- TASK DIRECTIONS
Reproduce exactly the lines starting at the line that contains "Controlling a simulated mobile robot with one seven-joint" and ending at the line that contains "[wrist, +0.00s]". Omit pictures.

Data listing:
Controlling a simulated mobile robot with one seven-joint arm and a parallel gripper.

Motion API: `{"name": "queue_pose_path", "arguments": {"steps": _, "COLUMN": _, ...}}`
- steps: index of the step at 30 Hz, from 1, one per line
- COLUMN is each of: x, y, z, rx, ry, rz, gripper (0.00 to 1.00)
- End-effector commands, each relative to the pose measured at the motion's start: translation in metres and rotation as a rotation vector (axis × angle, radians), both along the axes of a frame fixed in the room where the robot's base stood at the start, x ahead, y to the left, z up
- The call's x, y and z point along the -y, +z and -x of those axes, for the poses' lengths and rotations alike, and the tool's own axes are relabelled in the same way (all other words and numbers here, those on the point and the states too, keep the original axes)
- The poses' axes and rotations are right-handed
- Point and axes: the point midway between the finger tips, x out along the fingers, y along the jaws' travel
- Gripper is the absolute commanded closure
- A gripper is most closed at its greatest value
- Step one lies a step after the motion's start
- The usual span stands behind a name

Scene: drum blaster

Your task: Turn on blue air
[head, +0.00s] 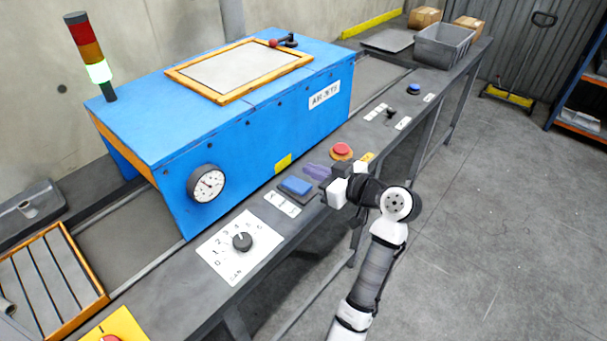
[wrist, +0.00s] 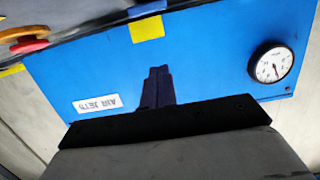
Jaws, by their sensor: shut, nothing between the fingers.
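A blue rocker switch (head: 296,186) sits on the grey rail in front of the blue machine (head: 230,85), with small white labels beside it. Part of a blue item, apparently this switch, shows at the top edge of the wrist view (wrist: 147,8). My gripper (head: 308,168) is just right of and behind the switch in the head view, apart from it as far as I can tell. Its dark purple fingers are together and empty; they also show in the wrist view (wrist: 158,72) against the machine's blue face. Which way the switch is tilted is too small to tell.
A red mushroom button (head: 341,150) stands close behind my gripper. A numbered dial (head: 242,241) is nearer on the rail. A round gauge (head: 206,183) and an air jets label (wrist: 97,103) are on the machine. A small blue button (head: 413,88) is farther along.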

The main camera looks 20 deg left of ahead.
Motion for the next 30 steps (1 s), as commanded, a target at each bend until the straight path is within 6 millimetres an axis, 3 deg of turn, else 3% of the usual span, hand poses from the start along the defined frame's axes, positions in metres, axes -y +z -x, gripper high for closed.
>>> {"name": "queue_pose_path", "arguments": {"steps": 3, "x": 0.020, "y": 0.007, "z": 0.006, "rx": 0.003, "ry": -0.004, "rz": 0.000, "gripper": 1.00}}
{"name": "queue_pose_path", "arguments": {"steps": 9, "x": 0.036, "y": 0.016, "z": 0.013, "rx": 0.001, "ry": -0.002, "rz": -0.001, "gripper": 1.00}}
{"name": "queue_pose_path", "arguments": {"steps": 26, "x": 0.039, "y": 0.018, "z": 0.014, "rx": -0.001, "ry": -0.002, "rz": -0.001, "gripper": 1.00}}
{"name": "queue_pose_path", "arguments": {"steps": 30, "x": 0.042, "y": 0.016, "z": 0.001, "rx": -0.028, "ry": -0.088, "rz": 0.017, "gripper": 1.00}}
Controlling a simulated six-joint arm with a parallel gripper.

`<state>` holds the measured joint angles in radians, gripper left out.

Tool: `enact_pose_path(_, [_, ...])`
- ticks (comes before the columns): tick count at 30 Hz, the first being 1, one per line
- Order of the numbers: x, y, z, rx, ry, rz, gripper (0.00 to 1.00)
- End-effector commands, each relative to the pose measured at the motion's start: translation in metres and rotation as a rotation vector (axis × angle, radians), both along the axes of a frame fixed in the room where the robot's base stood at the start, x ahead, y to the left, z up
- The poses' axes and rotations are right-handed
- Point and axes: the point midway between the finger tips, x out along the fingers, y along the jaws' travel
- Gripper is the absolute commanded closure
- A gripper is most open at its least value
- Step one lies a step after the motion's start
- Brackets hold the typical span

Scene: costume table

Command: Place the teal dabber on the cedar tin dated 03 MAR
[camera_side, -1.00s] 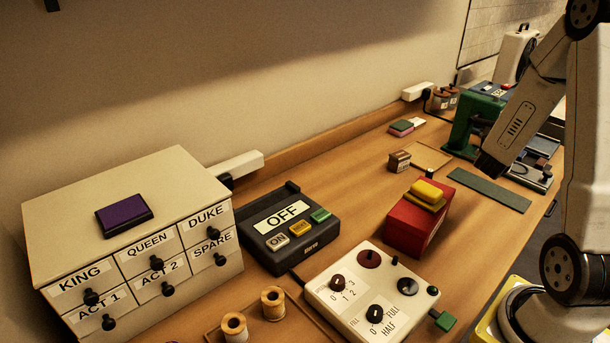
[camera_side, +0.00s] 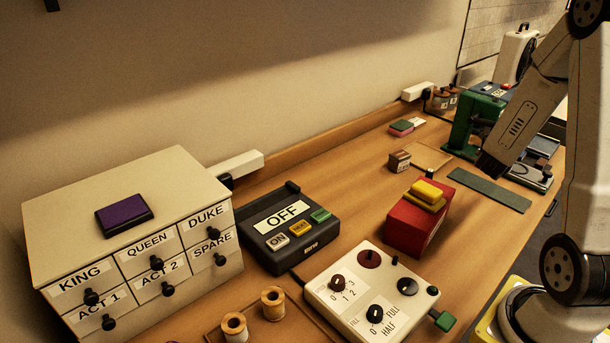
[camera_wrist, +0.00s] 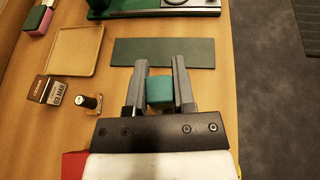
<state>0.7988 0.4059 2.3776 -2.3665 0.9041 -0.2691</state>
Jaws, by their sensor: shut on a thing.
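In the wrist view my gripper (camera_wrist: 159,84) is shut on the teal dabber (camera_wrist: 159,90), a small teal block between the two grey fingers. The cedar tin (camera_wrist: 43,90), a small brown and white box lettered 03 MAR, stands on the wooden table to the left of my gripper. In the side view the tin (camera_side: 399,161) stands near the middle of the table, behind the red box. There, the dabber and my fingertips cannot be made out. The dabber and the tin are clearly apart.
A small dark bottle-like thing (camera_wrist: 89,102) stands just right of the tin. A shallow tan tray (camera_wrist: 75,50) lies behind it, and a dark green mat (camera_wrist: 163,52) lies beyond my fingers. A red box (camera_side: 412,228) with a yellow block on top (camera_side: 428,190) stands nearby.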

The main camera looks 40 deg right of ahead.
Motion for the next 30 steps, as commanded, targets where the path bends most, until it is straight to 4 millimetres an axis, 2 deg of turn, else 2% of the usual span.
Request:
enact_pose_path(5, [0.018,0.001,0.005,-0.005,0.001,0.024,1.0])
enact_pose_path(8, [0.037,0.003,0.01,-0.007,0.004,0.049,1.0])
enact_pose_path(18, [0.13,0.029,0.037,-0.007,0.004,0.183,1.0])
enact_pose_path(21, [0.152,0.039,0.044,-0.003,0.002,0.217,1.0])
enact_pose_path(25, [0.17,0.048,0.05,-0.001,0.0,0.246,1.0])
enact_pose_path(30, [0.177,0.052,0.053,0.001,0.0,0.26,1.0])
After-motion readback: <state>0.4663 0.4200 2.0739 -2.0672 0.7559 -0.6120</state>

==

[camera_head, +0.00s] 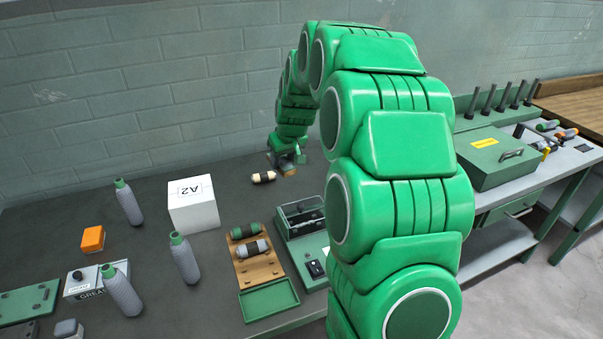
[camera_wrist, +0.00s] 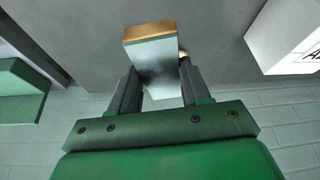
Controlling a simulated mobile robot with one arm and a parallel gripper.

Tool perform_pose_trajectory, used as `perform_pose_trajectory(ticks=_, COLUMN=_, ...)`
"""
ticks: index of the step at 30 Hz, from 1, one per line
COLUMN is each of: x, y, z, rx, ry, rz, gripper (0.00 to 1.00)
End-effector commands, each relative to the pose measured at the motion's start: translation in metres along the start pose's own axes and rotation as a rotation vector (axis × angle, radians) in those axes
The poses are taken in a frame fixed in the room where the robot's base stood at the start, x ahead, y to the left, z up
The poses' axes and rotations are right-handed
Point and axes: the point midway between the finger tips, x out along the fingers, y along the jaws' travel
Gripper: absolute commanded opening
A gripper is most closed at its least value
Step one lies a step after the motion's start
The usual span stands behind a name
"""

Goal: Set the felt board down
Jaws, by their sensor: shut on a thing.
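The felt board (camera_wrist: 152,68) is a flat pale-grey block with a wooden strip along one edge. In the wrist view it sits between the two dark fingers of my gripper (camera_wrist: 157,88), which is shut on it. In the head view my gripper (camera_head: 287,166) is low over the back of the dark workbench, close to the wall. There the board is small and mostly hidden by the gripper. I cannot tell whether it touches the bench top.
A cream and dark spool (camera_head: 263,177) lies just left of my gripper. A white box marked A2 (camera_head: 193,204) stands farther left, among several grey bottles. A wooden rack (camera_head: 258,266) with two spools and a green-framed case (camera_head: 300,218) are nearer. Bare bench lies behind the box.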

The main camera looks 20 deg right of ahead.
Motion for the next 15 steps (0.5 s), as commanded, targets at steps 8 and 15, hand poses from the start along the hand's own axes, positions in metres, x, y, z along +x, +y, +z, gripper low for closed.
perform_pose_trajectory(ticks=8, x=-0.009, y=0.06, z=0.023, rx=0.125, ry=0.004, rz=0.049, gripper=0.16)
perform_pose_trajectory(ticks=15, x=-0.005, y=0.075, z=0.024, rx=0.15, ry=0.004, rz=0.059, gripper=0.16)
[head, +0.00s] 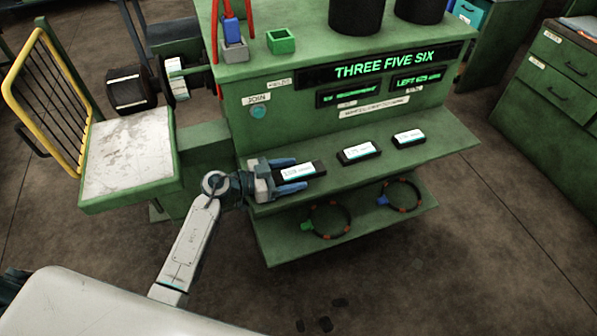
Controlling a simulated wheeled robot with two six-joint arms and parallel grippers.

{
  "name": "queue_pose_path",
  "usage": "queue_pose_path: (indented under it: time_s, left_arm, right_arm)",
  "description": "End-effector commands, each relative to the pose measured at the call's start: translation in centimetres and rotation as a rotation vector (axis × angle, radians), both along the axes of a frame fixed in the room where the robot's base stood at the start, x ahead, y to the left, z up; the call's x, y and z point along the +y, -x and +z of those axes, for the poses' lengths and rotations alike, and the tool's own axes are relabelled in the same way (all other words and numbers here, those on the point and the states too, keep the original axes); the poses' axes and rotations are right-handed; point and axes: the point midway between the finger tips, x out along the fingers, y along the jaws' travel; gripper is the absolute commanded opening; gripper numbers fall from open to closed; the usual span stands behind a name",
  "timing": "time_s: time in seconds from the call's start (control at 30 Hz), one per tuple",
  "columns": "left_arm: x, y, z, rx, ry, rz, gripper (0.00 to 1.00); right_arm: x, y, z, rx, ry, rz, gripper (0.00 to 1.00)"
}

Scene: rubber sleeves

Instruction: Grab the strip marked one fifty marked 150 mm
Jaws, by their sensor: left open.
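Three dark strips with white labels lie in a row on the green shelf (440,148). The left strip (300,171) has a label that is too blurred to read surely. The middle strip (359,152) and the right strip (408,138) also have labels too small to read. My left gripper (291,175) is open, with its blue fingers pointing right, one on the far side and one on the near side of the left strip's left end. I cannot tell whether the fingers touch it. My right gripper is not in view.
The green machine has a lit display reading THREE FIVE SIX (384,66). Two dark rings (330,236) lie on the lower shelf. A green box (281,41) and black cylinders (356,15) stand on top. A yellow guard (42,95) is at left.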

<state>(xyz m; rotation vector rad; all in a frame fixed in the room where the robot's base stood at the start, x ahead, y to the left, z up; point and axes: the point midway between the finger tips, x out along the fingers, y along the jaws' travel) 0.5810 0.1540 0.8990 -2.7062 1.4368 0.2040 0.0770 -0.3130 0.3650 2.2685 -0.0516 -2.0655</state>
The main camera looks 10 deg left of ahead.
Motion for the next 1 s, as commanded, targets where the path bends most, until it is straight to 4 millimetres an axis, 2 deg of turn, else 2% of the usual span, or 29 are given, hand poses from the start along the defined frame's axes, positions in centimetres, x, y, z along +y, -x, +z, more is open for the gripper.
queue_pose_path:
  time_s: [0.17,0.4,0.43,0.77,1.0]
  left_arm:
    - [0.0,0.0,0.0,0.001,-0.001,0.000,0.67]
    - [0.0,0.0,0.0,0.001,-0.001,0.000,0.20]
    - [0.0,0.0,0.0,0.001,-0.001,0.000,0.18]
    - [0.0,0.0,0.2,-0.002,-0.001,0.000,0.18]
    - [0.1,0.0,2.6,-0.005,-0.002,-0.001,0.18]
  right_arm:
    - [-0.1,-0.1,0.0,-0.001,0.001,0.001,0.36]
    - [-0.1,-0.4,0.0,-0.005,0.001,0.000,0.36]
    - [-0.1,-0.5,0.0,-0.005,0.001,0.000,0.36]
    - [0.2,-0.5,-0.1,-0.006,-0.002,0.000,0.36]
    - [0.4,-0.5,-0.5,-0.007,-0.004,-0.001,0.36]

- TASK RESULT
Controlling a simulated mobile robot with one seven-joint arm and a parallel gripper.

Motion API: `{"name": "queue_pose_path", "arguments": {"steps": _, "COLUMN": _, ...}}`
- steps: index of the step at 30 Hz, from 1, one per line
- COLUMN is each of: x, y, z, rx, ry, rz, gripper (0.00 to 1.00)
- End-effector commands, each relative to the pose measured at the motion's start: translation in metres and rotation as a rotation vector (axis × angle, radians), both along the axes of a frame fixed in the room where the robot's base stood at the start, x ahead, y to the left, z up
- The call's x, y and z point along the -y, +z and -x of those axes, for the poses' lengths and rotations alike, and the tool's own axes are relabelled in the same way (all other words and numbers here, those on the point and the states too, keep the original axes)
- The poses' axes and rotations are right-handed
- Point and axes: the point midway between the finger tips, x out along the fingers, y along the jaws' travel
- Gripper is the absolute commanded closure
- A gripper is most closed at its greatest value
- Step one lies a step after the motion's start
- The usual span stands behind a name

Scene: drum blaster

Your task: Turn on blue air
[head, +0.00s] 
[wrist, +0.00s] 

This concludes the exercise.